Dataset excerpts:
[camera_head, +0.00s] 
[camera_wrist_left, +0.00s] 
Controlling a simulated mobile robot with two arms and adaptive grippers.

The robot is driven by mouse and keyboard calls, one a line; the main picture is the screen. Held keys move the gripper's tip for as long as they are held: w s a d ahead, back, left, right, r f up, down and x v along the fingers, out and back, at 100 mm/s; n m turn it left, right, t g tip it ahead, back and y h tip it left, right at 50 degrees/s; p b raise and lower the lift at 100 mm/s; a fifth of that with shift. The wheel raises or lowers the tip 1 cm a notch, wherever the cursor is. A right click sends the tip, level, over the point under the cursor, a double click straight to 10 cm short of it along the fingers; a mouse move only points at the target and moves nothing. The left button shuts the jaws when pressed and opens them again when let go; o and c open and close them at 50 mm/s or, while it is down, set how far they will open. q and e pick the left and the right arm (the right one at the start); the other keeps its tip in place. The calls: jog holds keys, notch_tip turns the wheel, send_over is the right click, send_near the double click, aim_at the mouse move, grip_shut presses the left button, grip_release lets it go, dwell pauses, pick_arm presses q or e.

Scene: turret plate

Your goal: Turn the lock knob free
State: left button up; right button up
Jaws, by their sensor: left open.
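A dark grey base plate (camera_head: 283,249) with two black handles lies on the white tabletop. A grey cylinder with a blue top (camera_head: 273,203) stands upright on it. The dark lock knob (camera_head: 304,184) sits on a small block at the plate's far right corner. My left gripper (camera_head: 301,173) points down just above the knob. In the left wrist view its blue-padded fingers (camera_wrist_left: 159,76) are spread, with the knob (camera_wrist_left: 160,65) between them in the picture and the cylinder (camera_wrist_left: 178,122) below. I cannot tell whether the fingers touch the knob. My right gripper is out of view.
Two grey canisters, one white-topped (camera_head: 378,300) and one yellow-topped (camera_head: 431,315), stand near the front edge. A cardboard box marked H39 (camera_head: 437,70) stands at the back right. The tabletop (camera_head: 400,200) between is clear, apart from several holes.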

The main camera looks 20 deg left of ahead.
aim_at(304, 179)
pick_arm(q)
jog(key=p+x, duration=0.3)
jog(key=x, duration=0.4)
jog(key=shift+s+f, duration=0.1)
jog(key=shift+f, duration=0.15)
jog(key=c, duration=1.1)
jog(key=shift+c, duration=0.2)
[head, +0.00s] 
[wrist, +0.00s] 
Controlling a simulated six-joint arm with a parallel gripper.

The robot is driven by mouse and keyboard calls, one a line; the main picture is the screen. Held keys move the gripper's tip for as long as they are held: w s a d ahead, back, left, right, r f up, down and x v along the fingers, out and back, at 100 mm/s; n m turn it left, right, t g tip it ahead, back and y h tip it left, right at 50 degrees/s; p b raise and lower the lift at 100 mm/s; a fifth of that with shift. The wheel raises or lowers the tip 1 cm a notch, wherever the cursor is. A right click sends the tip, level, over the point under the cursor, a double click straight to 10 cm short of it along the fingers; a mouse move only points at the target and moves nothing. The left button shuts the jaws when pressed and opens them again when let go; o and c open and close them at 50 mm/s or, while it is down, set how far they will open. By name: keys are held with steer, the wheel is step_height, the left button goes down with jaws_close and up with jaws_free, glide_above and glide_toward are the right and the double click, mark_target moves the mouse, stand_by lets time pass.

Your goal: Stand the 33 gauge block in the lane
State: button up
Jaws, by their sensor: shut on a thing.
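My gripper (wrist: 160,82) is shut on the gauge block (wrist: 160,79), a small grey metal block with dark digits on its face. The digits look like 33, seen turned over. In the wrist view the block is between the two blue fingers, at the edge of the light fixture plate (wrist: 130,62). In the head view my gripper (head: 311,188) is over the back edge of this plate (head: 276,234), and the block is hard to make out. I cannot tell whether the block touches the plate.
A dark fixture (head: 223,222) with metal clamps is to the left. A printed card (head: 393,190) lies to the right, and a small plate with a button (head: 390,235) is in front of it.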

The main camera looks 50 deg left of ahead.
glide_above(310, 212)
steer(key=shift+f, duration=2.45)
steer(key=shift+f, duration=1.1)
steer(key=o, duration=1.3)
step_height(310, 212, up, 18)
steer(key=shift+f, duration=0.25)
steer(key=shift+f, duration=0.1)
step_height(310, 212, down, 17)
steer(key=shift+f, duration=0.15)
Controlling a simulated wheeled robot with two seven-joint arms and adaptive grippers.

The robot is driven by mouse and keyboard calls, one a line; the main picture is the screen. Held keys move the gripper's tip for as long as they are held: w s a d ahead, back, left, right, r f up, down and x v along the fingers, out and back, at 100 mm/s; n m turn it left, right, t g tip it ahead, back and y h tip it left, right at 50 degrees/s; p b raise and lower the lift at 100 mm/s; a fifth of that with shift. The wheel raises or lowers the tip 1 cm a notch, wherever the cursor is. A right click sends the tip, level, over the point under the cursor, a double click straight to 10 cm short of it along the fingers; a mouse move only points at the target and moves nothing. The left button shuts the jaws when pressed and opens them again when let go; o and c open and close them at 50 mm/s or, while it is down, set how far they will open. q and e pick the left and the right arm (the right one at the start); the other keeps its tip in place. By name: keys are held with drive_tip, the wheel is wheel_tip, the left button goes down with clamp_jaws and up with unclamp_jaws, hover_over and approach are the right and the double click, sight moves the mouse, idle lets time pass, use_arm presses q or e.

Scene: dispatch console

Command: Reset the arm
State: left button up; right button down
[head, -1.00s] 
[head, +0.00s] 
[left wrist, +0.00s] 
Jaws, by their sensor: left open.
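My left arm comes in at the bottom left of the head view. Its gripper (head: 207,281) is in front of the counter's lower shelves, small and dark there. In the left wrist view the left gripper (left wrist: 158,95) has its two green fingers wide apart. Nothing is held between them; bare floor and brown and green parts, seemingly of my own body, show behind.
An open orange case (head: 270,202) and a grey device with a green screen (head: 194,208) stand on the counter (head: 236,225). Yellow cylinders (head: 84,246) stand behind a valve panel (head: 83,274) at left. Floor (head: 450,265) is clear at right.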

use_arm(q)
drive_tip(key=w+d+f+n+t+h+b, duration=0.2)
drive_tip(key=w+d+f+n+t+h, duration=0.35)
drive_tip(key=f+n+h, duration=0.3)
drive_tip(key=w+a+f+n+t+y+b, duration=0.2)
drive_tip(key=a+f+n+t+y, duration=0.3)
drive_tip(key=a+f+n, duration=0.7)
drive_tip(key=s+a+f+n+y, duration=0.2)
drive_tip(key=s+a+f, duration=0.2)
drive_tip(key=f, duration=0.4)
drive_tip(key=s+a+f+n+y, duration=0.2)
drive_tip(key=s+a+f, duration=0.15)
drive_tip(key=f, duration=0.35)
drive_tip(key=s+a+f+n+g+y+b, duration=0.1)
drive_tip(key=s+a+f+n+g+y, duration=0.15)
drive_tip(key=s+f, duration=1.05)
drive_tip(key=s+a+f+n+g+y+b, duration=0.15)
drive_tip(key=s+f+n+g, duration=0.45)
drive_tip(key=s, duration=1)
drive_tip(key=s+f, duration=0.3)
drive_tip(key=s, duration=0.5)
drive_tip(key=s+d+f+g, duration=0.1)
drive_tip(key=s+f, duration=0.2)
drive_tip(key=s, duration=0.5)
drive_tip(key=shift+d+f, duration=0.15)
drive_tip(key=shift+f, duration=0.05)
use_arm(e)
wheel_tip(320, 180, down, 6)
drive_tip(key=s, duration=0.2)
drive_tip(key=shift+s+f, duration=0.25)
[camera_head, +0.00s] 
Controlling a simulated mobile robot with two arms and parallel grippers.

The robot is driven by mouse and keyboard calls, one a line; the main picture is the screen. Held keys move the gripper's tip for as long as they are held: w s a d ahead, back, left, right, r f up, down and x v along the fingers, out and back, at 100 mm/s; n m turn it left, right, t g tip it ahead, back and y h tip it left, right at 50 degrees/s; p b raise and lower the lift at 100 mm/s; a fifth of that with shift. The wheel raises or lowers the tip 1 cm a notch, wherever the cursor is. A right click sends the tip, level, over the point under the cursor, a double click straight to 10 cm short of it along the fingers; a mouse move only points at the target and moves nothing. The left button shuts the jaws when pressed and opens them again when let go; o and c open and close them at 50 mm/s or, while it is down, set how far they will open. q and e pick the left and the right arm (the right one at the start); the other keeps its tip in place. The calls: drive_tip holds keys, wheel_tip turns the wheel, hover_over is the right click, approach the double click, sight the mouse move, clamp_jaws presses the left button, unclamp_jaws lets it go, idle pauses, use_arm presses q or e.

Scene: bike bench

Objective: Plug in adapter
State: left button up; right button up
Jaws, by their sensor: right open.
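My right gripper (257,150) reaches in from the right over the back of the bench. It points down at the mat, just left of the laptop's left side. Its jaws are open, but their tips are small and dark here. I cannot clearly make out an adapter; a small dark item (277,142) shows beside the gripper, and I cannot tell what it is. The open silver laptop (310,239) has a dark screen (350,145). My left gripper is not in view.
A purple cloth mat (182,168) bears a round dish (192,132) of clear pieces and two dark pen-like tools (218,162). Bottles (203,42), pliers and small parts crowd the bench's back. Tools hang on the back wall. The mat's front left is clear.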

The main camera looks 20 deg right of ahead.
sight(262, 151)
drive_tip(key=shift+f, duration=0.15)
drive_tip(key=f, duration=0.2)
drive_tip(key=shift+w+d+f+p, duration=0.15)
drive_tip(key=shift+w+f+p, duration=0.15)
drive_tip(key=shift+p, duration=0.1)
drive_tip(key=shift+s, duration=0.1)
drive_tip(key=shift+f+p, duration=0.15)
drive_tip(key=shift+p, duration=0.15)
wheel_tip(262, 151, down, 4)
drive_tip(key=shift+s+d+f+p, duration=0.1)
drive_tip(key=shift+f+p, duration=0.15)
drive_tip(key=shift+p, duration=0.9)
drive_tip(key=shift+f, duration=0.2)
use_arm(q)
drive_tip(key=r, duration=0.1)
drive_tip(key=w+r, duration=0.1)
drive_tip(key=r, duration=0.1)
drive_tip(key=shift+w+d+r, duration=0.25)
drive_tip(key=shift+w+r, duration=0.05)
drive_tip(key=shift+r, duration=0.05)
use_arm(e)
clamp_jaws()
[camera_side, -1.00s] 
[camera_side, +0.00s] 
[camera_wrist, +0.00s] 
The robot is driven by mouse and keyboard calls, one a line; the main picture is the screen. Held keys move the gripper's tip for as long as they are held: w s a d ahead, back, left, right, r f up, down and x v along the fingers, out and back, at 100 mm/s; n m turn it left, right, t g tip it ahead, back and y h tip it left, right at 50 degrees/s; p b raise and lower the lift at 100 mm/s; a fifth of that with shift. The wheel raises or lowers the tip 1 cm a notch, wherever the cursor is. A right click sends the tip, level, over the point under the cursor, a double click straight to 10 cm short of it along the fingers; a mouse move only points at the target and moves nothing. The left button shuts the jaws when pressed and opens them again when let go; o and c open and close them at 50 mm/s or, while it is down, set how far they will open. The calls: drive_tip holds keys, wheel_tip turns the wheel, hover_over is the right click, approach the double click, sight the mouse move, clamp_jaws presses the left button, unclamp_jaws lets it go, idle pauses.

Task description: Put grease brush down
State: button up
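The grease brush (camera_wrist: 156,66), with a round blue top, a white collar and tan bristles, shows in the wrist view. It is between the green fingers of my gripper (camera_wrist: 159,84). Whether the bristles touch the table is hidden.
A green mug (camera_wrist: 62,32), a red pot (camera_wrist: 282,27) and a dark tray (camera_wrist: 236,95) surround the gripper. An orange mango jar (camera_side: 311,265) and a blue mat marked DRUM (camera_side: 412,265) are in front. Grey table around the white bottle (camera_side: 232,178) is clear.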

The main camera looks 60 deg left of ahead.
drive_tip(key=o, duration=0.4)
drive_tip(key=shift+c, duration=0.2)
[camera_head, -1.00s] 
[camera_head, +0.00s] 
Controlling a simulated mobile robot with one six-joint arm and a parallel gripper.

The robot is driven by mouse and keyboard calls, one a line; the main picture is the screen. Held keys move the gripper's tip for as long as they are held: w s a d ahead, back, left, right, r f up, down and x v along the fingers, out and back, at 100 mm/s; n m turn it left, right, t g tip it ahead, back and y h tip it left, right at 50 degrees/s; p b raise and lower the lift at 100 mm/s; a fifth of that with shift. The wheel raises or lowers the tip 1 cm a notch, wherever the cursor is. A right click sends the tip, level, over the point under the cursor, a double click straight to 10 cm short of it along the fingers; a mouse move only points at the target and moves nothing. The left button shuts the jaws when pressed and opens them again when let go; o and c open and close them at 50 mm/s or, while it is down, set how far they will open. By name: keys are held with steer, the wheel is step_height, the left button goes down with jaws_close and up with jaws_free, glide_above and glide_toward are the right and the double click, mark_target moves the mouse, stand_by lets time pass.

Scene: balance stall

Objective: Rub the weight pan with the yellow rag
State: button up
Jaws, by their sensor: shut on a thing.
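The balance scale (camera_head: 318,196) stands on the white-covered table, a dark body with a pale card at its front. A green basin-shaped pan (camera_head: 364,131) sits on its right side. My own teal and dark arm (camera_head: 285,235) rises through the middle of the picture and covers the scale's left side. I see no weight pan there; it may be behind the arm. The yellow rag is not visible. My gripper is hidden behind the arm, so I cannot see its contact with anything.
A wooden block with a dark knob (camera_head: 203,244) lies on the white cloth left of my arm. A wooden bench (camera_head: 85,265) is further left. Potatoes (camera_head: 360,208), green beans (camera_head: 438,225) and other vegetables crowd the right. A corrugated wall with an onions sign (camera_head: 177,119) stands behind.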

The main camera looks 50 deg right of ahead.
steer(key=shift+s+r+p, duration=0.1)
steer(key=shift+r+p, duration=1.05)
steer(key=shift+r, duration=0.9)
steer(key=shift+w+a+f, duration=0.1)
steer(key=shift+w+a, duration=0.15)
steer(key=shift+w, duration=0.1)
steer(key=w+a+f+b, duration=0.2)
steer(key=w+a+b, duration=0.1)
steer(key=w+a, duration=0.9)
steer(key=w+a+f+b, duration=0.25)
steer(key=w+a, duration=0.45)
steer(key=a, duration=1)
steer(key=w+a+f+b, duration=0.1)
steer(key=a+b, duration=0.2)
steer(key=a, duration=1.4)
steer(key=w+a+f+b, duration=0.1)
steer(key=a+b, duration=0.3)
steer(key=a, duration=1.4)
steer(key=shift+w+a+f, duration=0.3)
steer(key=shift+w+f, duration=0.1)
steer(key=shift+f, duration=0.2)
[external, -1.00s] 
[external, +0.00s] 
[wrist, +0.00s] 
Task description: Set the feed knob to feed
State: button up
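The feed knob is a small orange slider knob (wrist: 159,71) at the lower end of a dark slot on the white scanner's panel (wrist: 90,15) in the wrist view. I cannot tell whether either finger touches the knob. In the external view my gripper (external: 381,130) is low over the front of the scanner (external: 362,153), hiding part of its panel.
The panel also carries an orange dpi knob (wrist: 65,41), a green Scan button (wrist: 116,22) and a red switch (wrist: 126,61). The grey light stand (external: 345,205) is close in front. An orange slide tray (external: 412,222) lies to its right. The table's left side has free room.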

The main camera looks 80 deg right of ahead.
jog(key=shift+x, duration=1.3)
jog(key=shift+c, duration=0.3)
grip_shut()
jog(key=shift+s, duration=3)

Exercise requirements:
Take the lines above from the first through the one containing "Controlling a simulated mobile robot with two arms and adaptive" and reproduce them exactly; include nothing else.

Answer below:
[camera_head, +0.00s] 
[camera_wrist_left, +0.00s] 
Controlling a simulated mobile robot with two arms and adaptive grippers.

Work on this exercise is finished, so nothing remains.